Collected data:
>> start
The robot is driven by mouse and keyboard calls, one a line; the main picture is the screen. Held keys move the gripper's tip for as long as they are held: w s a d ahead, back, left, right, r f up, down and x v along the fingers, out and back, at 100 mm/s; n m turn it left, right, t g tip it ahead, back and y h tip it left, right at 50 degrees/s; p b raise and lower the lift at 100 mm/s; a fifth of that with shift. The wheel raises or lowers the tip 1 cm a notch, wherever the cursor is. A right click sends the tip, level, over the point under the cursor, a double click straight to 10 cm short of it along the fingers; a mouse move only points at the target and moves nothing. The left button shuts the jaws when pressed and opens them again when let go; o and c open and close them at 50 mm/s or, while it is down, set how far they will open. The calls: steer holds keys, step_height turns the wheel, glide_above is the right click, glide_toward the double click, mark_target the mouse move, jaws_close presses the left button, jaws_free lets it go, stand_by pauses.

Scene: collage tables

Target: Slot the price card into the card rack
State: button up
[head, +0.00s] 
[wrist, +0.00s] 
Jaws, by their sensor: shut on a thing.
>> end
Set task: Please repeat the listing above in full and exactly.

Final result:
The robot is driven by mouse and keyboard calls, one a line; the main picture is the screen. Held keys move the gripper's tip for as long as they are held: w s a d ahead, back, left, right, r f up, down and x v along the fingers, out and back, at 100 mm/s; n m turn it left, right, t g tip it ahead, back and y h tip it left, right at 50 degrees/s; p b raise and lower the lift at 100 mm/s; a fifth of that with shift. The wheel raises or lowers the tip 1 cm a notch, wherever the cursor is. A right click sends the tip, level, over the point under the cursor, a double click straight to 10 cm short of it along the fingers; a mouse move only points at the target and moves nothing. The left button shuts the jaws when pressed and opens them again when let go; o and c open and close them at 50 mm/s or, while it is down, set how far they will open. The calls: steer holds keys, step_height turns the wheel, glide_above is the right click, glide_toward the double click, mark_target the mouse move, jaws_close presses the left button, jaws_free lets it go, stand_by pauses.

Scene: collage tables

Target: Slot the price card into the card rack
State: button up
[head, +0.00s] 
[wrist, +0.00s] 
Jaws, by their sensor: shut on a thing.

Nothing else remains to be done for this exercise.